-- START Provided material --

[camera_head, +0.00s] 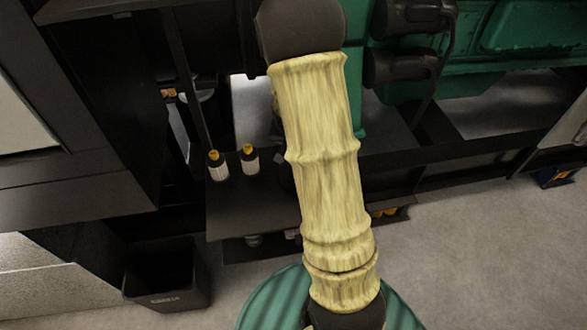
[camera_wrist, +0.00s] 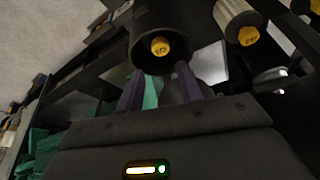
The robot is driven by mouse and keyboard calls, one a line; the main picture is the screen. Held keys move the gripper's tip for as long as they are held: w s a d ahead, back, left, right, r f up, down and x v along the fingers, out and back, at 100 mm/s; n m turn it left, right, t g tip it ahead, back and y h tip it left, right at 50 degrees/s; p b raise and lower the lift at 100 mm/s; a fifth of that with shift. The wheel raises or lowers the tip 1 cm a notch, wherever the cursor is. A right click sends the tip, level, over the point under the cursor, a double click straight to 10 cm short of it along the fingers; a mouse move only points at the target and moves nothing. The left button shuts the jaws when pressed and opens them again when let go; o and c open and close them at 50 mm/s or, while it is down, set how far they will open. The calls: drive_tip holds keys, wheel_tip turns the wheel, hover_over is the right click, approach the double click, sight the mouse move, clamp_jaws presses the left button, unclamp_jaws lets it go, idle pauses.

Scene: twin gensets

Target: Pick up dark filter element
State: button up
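A dark, cylindrical filter element (camera_wrist: 147,22) with a yellow centre is close up in the wrist view, top middle. My gripper (camera_wrist: 160,86) has its two dark fingers spread apart, just below the dark element in that picture. The element's lower edge overlaps the finger ends, and I cannot tell whether they touch it. In the head view my sleeved arm crosses the middle, and neither my gripper nor the dark element can be made out there.
A pale filter with a yellow centre (camera_wrist: 233,14) is right of the dark one. In the head view two pale filters (camera_head: 219,171) (camera_head: 251,164) stand on a dark shelf (camera_head: 240,205). A black bin (camera_head: 165,290) is at lower left, green machinery (camera_head: 520,35) upper right. Floor (camera_head: 470,240) at right is clear.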

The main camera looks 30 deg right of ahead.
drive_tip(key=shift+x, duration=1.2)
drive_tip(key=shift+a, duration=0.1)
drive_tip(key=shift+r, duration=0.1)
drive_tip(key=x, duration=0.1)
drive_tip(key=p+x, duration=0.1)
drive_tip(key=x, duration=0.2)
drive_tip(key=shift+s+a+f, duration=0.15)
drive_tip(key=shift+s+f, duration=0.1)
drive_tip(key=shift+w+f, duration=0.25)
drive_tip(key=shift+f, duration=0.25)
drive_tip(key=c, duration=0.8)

-- END Provided material --

§ **Instructions to follow**
Give an exact reproduction of every line, leaving out any picture.

§ **Solved exercise**
[camera_head, +0.00s] 
[camera_wrist, +0.00s] 
The robot is driven by mouse and keyboard calls, one a line; the main picture is the screen. Held keys move the gripper's tip for as long as they are held: w s a d ahead, back, left, right, r f up, down and x v along the fingers, out and back, at 100 mm/s; n m turn it left, right, t g tip it ahead, back and y h tip it left, right at 50 degrees/s; p b raise and lower the lift at 100 mm/s; a fifth of that with shift. The wheel raises or lowers the tip 1 cm a notch, wherever the cursor is. A right click sends the tip, level, over the point under the cursor, a double click straight to 10 cm short of it along the fingers; a mouse move only points at the target and moves nothing. The left button shuts the jaws when pressed and opens them again when let go; o and c open and close them at 50 mm/s or, while it is down, set how far they will open. The calls: drive_tip holds keys, wheel_tip turns the wheel, hover_over is the right click, approach the double click, sight the mouse move, clamp_jaws presses the left button, unclamp_jaws lets it go, idle pauses.

Scene: twin gensets

Target: Pick up dark filter element
State: button up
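A dark, cylindrical filter element (camera_wrist: 147,22) with a yellow centre is close up in the wrist view, top middle. My gripper (camera_wrist: 160,86) has its two dark fingers spread apart, just below the dark element in that picture. The element's lower edge overlaps the finger ends, and I cannot tell whether they touch it. In the head view my sleeved arm crosses the middle, and neither my gripper nor the dark element can be made out there.
A pale filter with a yellow centre (camera_wrist: 233,14) is right of the dark one. In the head view two pale filters (camera_head: 219,171) (camera_head: 251,164) stand on a dark shelf (camera_head: 240,205). A black bin (camera_head: 165,290) is at lower left, green machinery (camera_head: 520,35) upper right. Floor (camera_head: 470,240) at right is clear.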

The main camera looks 30 deg right of ahead.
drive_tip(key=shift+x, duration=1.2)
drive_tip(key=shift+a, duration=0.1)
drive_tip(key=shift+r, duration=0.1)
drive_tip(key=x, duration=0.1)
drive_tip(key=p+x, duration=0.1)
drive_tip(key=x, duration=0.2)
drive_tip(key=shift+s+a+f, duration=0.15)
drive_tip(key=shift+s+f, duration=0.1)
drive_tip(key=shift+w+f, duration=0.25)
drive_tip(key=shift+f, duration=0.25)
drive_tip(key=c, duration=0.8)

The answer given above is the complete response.